■ Required work ■
The listing below is to be output in its exact form.

■ Data section ■
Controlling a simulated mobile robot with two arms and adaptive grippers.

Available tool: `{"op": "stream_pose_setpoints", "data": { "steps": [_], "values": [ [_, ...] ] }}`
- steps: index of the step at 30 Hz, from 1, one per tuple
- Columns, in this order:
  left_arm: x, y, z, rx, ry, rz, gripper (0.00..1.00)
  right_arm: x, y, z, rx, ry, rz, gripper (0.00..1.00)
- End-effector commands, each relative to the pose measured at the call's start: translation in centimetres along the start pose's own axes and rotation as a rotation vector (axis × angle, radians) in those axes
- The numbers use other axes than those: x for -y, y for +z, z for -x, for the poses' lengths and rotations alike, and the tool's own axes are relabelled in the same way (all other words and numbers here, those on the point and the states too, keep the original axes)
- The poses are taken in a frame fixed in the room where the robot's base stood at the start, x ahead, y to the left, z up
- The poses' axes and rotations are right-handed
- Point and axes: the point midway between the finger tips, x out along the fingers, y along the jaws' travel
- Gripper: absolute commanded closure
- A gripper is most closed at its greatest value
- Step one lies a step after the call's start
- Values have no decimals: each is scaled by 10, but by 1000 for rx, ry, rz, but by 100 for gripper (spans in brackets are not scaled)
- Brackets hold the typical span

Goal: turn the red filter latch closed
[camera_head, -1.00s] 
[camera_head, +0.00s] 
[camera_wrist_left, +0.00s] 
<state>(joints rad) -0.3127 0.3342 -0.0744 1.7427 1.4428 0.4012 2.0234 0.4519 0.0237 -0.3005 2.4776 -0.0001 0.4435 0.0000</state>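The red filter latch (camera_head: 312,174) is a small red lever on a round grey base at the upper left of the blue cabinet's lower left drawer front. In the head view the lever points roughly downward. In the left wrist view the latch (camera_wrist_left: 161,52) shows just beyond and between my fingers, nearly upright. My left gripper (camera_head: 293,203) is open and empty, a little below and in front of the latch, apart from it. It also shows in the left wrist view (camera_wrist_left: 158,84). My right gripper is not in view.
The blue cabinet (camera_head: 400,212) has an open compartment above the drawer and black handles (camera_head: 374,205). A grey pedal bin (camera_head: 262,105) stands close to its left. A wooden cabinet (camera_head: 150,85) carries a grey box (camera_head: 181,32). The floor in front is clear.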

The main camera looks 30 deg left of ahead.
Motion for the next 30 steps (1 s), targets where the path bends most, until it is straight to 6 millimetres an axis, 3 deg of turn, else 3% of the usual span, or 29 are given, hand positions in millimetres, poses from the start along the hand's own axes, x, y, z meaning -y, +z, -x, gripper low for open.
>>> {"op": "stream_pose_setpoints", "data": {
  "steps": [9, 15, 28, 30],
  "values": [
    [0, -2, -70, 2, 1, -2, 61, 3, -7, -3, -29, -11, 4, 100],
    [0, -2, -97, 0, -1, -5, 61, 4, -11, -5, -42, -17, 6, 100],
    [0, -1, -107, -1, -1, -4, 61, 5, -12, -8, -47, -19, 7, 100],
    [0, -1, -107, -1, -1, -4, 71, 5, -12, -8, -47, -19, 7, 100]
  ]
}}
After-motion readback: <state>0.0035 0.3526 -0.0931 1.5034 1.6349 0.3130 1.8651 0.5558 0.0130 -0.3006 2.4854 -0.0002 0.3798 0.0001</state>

■ Answer for the task ■
Controlling a simulated mobile robot with two arms and adaptive grippers.

Available tool: `{"op": "stream_pose_setpoints", "data": { "steps": [_], "values": [ [_, ...] ] }}`
- steps: index of the step at 30 Hz, from 1, one per tuple
- Columns, in this order:
  left_arm: x, y, z, rx, ry, rz, gripper (0.00..1.00)
  right_arm: x, y, z, rx, ry, rz, gripper (0.00..1.00)
- End-effector commands, each relative to the pose measured at the call's start: translation in centimetres along the start pose's own axes and rotation as a rotation vector (axis × angle, radians) in those axes
- The numbers use other axes than those: x for -y, y for +z, z for -x, for the poses' lengths and rotations alike, and the tool's own axes are relabelled in the same way (all other words and numbers here, those on the point and the states too, keep the original axes)
- The poses are taken in a frame fixed in the room where the robot's base stood at the start, x ahead, y to the left, z up
- The poses' axes and rotations are right-handed
- Point and axes: the point midway between the finger tips, x out along the fingers, y along the jaws' travel
- Gripper: absolute commanded closure
- A gripper is most closed at its greatest value
- Step one lies a step after the call's start
- Values have no decimals: each is scaled by 10, but by 1000 for rx, ry, rz, but by 100 for gripper (spans in brackets are not scaled)
- Brackets hold the typical span

Goal: turn the red filter latch closed
[camera_head, -1.00s] 
[camera_head, +0.00s] 
[camera_wrist_left, +0.00s] 
<state>(joints rad) -0.3127 0.3342 -0.0744 1.7427 1.4428 0.4012 2.0234 0.4519 0.0237 -0.3005 2.4776 -0.0001 0.4435 0.0000</state>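The red filter latch (camera_head: 312,174) is a small red lever on a round grey base at the upper left of the blue cabinet's lower left drawer front. In the head view the lever points roughly downward. In the left wrist view the latch (camera_wrist_left: 161,52) shows just beyond and between my fingers, nearly upright. My left gripper (camera_head: 293,203) is open and empty, a little below and in front of the latch, apart from it. It also shows in the left wrist view (camera_wrist_left: 158,84). My right gripper is not in view.
The blue cabinet (camera_head: 400,212) has an open compartment above the drawer and black handles (camera_head: 374,205). A grey pedal bin (camera_head: 262,105) stands close to its left. A wooden cabinet (camera_head: 150,85) carries a grey box (camera_head: 181,32). The floor in front is clear.

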The main camera looks 30 deg left of ahead.
Motion for the next 30 steps (1 s), targets where the path bends most, until it is straight to 6 millimetres an axis, 3 deg of turn, else 3% of the usual span, or 29 are given, hand positions in millimetres, poses from the start along the hand's own axes, x, y, z meaning -y, +z, -x, gripper low for open.
>>> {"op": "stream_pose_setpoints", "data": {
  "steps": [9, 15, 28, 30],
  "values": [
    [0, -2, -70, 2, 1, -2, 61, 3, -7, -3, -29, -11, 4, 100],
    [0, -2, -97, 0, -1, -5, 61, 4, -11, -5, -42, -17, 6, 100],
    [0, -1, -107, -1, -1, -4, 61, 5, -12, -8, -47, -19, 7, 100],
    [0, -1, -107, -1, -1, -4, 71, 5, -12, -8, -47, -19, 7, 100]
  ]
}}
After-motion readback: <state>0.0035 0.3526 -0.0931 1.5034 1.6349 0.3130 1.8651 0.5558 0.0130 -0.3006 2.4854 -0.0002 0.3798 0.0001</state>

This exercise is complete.